**GIVEN EXERCISE:** Count every line that includes the string "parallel" in the entries that follow. Nothing besides the number is needed.

**EXCERPTED RECORDS:**

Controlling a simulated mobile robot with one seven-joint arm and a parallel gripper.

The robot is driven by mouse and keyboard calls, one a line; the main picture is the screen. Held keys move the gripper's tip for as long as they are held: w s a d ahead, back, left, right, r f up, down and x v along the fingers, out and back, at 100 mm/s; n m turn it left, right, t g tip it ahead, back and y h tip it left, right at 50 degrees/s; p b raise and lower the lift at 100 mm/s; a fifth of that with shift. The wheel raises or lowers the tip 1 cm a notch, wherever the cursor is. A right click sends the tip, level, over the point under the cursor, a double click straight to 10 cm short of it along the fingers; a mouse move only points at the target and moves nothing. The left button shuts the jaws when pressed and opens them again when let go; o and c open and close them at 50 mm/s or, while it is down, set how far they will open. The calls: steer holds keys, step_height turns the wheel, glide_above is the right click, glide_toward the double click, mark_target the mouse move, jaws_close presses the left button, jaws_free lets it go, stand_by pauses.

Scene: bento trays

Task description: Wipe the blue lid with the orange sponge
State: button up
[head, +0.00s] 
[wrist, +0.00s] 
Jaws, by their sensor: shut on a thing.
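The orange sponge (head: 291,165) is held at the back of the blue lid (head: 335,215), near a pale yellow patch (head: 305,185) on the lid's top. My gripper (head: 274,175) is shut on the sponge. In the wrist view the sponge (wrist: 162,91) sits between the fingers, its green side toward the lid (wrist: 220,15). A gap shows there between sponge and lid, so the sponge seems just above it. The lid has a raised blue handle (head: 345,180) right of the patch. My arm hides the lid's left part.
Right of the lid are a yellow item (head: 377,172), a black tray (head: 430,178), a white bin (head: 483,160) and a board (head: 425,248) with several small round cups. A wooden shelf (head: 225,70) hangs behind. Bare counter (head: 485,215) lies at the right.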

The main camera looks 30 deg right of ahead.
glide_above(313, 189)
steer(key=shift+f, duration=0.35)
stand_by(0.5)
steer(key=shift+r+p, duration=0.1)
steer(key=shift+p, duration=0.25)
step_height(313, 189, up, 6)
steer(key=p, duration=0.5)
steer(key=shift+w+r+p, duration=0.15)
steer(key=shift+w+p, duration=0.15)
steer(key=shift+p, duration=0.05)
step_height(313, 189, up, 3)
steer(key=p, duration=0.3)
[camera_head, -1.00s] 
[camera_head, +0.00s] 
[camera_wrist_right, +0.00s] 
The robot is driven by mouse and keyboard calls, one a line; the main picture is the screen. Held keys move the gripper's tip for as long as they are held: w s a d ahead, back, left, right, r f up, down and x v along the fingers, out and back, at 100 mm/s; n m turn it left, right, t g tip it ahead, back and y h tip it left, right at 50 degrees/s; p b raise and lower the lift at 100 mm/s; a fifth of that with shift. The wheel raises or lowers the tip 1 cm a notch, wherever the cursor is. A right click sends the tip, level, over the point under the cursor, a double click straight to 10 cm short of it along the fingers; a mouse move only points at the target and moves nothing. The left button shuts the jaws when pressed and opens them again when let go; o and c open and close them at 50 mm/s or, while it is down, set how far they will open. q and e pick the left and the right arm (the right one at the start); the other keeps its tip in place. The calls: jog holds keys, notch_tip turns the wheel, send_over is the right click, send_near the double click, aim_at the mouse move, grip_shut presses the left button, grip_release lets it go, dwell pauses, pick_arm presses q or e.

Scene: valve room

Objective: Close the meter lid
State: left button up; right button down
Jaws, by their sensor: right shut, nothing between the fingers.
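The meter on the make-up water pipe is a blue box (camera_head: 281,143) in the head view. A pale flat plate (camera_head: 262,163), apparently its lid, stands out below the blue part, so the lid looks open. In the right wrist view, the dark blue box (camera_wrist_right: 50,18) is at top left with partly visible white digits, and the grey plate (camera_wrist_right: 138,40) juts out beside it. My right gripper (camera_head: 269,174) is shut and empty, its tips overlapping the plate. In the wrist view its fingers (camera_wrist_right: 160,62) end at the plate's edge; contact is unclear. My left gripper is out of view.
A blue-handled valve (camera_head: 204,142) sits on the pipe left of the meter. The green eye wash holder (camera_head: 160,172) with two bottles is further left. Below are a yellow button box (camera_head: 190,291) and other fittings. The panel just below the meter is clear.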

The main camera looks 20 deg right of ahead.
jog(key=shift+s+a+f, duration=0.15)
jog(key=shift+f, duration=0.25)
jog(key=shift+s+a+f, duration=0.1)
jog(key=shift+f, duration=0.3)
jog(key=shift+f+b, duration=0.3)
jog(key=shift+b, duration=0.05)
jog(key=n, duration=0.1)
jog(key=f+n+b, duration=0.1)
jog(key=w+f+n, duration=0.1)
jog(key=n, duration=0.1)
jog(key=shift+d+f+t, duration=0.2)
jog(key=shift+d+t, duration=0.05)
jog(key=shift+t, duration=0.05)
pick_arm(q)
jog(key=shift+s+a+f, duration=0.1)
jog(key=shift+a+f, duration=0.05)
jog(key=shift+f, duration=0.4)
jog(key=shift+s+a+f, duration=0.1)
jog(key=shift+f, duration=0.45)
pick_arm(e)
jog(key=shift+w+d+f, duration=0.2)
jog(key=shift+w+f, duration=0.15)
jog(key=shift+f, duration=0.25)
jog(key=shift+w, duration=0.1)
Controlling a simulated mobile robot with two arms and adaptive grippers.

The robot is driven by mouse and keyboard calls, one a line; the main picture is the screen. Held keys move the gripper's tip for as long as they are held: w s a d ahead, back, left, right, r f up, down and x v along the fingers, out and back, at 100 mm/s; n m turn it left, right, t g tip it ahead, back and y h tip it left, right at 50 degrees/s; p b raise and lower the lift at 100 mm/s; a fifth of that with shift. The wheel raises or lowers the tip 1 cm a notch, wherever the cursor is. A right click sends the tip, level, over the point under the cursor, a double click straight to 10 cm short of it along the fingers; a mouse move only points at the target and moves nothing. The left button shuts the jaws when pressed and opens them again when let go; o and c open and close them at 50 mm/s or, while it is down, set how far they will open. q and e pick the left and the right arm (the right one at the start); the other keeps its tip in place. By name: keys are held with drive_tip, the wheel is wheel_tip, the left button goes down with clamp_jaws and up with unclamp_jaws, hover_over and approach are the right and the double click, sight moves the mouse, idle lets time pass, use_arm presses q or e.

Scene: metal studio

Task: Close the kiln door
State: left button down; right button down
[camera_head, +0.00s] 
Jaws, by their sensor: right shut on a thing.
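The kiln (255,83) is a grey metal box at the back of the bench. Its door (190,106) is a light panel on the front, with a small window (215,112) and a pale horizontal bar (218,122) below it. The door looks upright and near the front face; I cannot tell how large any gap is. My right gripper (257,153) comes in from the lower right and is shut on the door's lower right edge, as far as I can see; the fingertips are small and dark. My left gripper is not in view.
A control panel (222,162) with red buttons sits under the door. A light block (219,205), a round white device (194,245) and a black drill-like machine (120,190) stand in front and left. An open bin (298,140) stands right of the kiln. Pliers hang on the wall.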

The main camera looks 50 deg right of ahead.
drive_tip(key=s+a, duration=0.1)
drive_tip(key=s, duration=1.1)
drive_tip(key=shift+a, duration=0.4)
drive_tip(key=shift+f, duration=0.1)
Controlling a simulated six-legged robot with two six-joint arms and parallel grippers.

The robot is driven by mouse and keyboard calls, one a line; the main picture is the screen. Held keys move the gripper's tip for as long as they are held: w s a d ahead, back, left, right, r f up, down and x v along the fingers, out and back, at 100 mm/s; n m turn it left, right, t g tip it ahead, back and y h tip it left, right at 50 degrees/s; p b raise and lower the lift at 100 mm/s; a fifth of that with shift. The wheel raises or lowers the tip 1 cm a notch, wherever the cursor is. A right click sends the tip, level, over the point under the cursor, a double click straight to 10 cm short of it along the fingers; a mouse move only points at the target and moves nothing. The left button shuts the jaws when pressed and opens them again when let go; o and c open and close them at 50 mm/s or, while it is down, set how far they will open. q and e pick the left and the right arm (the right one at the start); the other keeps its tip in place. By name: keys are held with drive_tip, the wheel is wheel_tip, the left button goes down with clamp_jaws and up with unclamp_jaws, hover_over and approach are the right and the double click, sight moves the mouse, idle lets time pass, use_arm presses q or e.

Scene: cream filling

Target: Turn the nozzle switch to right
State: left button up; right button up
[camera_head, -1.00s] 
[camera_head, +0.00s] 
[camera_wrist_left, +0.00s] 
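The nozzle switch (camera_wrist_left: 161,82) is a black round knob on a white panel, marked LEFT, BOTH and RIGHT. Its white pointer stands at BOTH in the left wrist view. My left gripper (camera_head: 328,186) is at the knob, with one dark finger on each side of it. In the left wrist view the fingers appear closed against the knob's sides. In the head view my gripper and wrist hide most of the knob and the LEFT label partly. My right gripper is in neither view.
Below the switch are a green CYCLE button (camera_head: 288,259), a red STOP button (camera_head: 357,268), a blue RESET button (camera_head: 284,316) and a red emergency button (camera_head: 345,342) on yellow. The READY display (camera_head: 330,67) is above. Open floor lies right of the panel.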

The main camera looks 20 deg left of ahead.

**THE RESULT:** 2